Robot task records
┌──
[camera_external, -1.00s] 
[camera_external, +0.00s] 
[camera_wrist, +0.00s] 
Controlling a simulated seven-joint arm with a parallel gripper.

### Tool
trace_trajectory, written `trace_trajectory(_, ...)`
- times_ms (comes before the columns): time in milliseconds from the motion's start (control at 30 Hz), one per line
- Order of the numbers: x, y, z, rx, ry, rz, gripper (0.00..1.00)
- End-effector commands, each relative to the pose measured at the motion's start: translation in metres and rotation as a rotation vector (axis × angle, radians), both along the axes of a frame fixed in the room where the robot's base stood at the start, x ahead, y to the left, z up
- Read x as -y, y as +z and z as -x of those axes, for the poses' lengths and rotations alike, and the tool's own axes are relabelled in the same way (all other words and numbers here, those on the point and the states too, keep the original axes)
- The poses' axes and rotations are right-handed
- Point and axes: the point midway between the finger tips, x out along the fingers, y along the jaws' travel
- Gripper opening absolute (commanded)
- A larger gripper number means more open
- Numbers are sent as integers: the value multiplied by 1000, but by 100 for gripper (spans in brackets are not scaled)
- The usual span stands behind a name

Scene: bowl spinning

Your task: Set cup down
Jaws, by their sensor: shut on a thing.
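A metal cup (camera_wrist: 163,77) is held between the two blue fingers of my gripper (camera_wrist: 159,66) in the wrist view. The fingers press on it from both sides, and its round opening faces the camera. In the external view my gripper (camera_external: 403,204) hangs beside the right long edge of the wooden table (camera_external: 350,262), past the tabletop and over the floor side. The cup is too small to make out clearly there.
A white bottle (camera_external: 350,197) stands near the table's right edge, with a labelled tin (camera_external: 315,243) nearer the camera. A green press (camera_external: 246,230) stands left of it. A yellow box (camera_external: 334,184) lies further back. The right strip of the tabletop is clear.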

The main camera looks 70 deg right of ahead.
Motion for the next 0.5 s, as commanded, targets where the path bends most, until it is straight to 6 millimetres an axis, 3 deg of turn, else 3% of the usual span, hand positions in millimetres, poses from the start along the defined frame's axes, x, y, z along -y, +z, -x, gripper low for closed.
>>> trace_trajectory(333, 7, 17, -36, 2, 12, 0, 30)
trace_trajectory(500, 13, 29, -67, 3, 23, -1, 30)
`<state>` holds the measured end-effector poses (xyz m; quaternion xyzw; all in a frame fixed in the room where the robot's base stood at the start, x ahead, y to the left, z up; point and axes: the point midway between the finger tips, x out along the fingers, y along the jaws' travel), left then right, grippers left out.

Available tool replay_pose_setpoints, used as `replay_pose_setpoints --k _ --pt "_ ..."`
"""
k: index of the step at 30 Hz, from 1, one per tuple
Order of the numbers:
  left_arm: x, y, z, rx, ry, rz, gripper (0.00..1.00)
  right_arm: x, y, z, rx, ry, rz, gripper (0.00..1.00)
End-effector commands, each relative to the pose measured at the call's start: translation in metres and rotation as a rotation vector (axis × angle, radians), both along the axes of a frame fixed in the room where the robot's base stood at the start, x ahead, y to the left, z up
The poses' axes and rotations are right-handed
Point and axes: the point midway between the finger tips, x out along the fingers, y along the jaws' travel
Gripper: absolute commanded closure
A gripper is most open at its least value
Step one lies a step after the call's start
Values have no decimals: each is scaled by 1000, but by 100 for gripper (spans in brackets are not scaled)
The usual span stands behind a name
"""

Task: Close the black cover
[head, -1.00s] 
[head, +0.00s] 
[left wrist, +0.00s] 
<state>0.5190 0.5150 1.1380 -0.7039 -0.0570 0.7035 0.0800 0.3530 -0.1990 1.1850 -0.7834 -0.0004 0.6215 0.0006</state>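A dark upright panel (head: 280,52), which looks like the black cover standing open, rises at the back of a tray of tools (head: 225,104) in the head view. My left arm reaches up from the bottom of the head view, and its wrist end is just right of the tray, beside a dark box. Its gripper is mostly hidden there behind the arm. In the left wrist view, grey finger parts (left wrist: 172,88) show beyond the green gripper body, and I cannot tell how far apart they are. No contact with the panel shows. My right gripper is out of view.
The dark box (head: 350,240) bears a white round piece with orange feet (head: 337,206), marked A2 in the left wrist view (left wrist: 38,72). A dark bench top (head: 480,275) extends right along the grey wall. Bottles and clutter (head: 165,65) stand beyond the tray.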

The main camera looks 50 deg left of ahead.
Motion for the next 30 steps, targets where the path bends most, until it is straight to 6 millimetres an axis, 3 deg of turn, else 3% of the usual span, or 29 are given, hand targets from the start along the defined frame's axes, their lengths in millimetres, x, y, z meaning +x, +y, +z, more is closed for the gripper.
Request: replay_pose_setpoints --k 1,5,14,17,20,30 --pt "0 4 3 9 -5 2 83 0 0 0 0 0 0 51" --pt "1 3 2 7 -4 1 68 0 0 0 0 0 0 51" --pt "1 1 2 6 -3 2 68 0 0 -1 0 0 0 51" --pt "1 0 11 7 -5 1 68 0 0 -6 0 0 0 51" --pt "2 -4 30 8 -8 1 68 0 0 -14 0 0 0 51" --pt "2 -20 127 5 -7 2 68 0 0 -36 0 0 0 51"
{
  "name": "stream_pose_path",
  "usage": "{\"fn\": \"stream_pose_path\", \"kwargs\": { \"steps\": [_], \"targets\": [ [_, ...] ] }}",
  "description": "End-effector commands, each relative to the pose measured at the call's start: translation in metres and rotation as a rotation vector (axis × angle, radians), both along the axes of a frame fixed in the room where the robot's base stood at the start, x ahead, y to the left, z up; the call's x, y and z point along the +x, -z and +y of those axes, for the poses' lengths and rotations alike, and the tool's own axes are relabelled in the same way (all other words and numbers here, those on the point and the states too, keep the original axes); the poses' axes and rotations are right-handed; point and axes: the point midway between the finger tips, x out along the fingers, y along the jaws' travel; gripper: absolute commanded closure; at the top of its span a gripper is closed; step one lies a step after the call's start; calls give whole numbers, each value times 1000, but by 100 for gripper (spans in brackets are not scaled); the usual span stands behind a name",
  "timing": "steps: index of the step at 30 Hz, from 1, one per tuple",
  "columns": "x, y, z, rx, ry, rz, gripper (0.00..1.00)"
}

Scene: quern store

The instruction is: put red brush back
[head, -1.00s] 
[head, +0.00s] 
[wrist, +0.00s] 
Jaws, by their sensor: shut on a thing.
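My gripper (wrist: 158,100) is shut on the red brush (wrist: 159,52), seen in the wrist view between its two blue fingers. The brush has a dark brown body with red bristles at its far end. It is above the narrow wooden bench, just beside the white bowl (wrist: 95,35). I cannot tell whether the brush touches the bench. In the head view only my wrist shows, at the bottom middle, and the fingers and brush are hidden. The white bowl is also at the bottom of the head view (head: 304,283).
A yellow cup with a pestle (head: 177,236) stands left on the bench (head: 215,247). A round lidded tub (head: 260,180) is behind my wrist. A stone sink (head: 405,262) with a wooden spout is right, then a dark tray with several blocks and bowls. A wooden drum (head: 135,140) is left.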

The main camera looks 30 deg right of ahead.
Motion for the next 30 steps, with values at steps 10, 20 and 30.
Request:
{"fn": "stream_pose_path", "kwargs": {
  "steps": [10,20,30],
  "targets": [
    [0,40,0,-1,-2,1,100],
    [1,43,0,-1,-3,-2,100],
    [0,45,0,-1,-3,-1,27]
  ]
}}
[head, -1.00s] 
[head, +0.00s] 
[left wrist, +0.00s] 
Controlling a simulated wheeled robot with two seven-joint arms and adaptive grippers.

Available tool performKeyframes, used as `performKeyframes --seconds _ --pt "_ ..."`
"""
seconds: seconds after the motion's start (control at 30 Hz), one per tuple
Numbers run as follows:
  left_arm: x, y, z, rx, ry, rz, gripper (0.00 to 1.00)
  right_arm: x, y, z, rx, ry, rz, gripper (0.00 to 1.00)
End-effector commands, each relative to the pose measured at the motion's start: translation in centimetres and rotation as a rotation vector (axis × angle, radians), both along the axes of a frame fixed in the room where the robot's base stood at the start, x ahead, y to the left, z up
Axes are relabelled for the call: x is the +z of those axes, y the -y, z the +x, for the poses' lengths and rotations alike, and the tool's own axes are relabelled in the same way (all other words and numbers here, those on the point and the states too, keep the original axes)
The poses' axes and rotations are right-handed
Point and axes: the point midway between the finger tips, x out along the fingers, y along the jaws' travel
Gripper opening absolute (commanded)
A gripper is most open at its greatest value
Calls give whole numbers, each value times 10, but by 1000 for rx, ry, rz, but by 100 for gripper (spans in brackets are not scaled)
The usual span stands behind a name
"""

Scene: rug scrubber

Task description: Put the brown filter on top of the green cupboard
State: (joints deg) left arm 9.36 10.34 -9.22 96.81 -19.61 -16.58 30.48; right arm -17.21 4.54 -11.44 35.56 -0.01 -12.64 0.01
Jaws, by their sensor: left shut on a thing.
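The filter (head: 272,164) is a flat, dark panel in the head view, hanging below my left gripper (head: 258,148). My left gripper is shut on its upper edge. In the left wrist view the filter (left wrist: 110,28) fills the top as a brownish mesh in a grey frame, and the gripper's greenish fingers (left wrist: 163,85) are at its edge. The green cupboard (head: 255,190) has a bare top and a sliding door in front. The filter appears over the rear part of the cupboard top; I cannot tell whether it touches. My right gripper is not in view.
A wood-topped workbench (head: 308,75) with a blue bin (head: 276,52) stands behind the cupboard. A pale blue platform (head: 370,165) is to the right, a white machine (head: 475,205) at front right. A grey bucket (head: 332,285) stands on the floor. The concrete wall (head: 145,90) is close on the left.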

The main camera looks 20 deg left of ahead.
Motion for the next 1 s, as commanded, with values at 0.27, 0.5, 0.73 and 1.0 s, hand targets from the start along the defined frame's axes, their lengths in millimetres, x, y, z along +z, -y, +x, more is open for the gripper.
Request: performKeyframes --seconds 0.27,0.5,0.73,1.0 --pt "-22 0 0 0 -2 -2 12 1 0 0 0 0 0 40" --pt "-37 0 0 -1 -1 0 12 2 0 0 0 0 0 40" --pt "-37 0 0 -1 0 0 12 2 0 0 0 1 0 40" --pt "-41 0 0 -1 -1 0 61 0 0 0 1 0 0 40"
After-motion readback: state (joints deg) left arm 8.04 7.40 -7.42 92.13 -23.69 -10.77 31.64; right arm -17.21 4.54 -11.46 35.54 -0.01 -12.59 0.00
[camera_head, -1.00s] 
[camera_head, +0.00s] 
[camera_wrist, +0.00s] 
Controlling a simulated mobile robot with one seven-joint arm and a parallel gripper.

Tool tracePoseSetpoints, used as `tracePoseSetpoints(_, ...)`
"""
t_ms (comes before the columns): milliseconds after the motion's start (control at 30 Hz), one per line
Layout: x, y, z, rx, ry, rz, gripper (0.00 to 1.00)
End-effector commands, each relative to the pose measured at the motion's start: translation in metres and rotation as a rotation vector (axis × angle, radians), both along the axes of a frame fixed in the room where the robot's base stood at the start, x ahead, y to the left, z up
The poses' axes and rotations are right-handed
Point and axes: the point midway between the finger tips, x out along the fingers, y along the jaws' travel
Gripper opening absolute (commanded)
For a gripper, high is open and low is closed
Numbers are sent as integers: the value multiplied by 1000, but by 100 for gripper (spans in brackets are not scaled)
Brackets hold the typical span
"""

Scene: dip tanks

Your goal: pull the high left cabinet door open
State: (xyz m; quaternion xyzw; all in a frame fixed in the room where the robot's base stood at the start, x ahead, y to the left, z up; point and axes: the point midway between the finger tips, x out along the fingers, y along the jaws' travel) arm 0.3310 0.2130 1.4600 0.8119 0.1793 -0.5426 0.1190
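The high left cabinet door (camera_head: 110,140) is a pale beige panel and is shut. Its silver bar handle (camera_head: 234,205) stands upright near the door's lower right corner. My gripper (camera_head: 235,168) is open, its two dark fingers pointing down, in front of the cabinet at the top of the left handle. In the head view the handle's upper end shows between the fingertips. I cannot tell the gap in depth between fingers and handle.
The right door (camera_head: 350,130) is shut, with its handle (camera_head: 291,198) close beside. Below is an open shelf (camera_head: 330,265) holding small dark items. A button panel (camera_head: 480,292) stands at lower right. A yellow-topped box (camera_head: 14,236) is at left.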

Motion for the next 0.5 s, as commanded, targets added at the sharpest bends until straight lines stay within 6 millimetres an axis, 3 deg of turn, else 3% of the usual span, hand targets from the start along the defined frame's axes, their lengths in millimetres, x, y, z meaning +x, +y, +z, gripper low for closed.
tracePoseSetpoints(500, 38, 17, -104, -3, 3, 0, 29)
└──
● Aim of the exercise:
Read the entries and show each line that mentions "seven".

● Response to the exercise:
Controlling a simulated seven-joint arm with a parallel gripper.
Controlling a simulated wheeled robot with two seven-joint arms and adaptive grippers.
Controlling a simulated mobile robot with one seven-joint arm and a parallel gripper.

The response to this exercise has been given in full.